The Estimates Committee of Parliament has asked the PMO, Coal Ministry and various banks to respond to queries on NPAs emanating from former RBI Governor Raghuram Rajan’s report. The committee is headed by veteran BJP leader Murli Manohar Joshi.

Sources in the committee told BusinessLine that the PMO, ministry and lenders have been asked how the NPAs — estimated at ₹9 lakh crore — piled up over the years, what was done to contain them and, most importantly, who should be controlling bank credit.

The committee reportedly also wants the PMO to explain what action the government has taken on a list of large corporate houses that have amassed NPAs. The list was part of Rajan’s submissions to the committee.
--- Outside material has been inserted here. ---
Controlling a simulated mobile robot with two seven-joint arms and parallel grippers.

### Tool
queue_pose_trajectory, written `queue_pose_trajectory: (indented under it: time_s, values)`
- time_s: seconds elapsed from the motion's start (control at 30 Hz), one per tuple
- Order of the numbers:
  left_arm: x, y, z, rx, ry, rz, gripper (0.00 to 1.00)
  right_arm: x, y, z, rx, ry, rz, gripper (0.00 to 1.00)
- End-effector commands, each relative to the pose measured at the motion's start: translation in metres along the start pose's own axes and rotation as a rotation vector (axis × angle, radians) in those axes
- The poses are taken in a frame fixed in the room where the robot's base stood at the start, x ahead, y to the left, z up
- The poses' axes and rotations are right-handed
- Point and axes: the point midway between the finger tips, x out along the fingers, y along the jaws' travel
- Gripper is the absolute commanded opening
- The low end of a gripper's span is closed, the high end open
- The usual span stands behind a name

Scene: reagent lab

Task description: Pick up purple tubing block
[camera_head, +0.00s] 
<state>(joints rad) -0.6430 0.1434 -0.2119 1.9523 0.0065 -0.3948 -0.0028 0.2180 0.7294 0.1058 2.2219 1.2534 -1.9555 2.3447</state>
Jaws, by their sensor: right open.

The committee had earlier examined former Chief Economic Advisor Arvind Subramanian, who had pointed to to the work done by Rajan in this regard. It then turned to Rajan, who filed a 17-page reply detailing how big business houses were given a free pass by the government and the banking system. Rajan’s report traced the origin of a number of bad loans to 2006-08, when there was “over-optimism” because the economy was strong, and infrastructure projects had been completed on time. This led banks to make mistakes and was followed by the global financial crisis, which contributed as much to NPAs as a “variety of governance problems such as suspect allocation of coal mines”, it said.